What are Interest Rates?

It is a known fact that interest rates are key ways for the central banks to steer the country in a certain direction from an economic point of view. Central banks decide interest rates, based on various factors.

The interest rate is essentially the cost of borrowing a loan. This rate is charged by the lender, and it is expressed as a percentage of the amount of the loan. It is charged periodically according to the contract.

Naturally, the riskier it is, the higher the interest rate is going to be. And in case the loan repayment is secured with a collateral, such as a property, this will also impact the interest rate. Other aspects which one will need to take into account are the contract duration, the inflation rate at the time, and any expenses the lender has to deal with, also known as funds cost.

The minimum interest rate in any country gets decided by the central bank of that country. While the central bank can raise or cut the interest rates, as a result other banks will have their respective borrowing costs affected, and this is reflected in the interest rate that they charge.

Central banks use interest rates to control the value of the currency, as well as to complement the monetary goals and retain an inflation rate that is as stable as possible.

In cases when the central bank lowers the interest rates, commercial banks will be able to borrow at lower rates, and consequently private loans will be more accessible. On the other hand, if interest rates are raised the whole economic activity tends to slow down.

There are different types of interest rates:

- Simple and Compound, simple interest is fixed, and it is based on the initial loan amount. Compound interest varies according to the accumulating commission structure. the base loan amount will grow in each period in order to include the interests of the previous periods.

- Nominal, Real and Effective the nominal interest rate remains according to what it was originally when the loan was issued. The real interest rate varies according to adjustments made due to inflation. And the effective interest rate is used to calculate the nominal interest rate for compound interest loans.

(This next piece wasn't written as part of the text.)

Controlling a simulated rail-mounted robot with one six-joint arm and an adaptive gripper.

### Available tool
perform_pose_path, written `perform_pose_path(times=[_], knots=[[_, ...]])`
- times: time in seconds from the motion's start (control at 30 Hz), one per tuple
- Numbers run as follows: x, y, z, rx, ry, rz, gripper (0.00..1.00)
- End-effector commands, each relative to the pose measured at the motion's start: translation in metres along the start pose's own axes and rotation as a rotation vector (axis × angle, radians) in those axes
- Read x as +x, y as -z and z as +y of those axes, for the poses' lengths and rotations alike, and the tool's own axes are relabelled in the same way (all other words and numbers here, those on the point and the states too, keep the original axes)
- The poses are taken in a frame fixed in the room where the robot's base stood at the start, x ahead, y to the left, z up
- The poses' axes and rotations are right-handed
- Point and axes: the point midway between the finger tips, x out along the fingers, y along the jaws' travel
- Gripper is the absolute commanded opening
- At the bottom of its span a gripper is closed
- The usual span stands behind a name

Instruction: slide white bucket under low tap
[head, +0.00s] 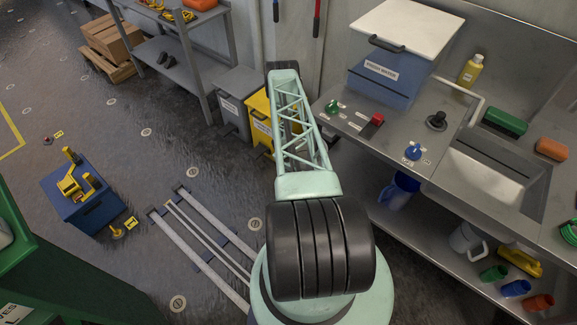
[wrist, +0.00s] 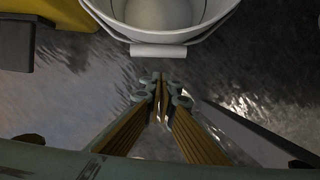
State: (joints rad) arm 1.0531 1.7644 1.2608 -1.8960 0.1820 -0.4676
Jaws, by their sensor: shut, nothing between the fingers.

Interest rates are important considerations for forex traders. In general currencies that have high interest rates tend to perform better than those with smaller interest rates. One can even profit from interest rate differentials. This is referred to as carry trade. Traders should keep track of interest rates so as to consider projected interest rate changes and take these into account when buying and selling. Market reactions will also need to be considered carefully. Interest rates can provide opportunities for speculations on the rise or fall of a currency.

Traders will need to pay attention to interest rate hikes and cuts. Rising interest rates do not only affect the markets by leading to safer investments, and possibly considering riskier options such as stocks and indices, but they also make lending more profitable. The scenario will be completely opposite in the case of interest rate cuts.